Greetings from the Australian National University, where the MoodlePosium started this morning. Currently Peter Evans from USQ is talking on Moodle Hacks, Tips and Hints. One issue he raised was how communication between teachers, particularly temporary sessional teachers could be accommodated. Peter then went on to discuss how to get outsiders into a course. The obvious solution are "guests", but they can't interact with students. Self enrolling is a cumbersome process. He suggests using a meta-course and then establishing a community forum as a child course. He suggests making a student the moderator of a forum to allow them to demonstrate leadership.
One major issue was the way Austrlaian universities cut courses into 13 week individual modules. Peter suggested using a Mahara ePortfolio for the student over the life of their course and beyond. This rasies itneresting issues about the nature of education.

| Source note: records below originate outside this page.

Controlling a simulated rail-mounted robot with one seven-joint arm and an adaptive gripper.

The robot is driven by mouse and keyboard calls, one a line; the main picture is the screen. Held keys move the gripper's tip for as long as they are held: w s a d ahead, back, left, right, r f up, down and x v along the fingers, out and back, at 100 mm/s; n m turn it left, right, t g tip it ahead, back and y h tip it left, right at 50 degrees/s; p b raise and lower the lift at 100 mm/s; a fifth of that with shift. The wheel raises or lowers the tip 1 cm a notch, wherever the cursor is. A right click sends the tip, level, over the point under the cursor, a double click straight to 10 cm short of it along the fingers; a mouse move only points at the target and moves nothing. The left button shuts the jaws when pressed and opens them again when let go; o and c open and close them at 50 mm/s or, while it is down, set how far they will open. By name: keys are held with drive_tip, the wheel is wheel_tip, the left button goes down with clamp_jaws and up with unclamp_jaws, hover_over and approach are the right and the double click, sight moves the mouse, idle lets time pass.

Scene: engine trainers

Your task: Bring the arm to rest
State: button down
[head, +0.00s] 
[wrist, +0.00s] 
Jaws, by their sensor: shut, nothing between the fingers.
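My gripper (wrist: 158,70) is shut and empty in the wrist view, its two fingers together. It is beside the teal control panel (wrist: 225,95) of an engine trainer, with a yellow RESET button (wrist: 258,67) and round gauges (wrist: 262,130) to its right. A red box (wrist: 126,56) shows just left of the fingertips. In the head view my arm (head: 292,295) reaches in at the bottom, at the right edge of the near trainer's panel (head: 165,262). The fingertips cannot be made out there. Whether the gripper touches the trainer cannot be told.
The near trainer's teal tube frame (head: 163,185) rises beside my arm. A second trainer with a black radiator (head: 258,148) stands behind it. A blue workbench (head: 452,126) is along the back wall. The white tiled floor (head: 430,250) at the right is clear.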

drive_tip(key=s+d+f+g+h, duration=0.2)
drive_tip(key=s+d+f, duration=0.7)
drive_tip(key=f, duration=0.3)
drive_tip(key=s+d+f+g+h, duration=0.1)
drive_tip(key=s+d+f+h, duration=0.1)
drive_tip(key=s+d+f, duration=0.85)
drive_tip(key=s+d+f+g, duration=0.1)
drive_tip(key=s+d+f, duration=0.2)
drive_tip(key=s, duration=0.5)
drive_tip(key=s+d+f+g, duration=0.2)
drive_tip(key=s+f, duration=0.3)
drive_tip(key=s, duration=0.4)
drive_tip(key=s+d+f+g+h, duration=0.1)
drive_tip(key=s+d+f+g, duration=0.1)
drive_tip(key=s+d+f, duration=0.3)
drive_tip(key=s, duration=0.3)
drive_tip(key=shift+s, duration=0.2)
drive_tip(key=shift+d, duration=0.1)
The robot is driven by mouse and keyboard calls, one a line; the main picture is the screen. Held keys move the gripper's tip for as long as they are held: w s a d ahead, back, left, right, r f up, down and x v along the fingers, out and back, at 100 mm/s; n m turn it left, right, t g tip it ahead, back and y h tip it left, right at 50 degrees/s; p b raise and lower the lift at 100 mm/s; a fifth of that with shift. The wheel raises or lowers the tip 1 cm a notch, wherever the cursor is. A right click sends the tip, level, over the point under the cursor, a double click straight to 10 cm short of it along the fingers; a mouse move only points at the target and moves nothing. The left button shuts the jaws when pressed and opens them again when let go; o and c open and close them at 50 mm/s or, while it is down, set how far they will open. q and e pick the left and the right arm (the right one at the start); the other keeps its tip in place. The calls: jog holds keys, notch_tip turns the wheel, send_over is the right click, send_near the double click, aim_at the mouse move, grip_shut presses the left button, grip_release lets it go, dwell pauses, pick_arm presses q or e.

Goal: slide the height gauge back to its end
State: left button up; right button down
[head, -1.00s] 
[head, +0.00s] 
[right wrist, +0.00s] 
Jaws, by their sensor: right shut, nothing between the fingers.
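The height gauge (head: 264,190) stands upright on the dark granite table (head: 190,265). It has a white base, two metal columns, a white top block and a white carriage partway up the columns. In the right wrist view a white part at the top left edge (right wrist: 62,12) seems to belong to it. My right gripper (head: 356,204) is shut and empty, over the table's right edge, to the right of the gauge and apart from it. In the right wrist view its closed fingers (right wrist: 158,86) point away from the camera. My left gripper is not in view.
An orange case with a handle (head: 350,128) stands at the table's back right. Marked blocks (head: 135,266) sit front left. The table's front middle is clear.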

These might all sound like trivial details and hot related to the big issues of tertiary education, but as I will discuss in my talk tomorrow on Education Informed Research Using Moodle, it is these sort of details which are important to teachers and they will decide the future of education, not Vice Chancellors or government policy makers. For those who doubt the power of such event, I noticed Martin Dougiamas, developer of Moodle sitting just in front of me. The usual process of canvassing ideas, preparing proposals, having them reviewed, listed and implemented can be reduced from years to days. What is discussed here will shape the future of education in Australia. What I found from helping implement the Internet in the Australian government was if you proposed someone which made sense, people would implement it, without the need for formal policy.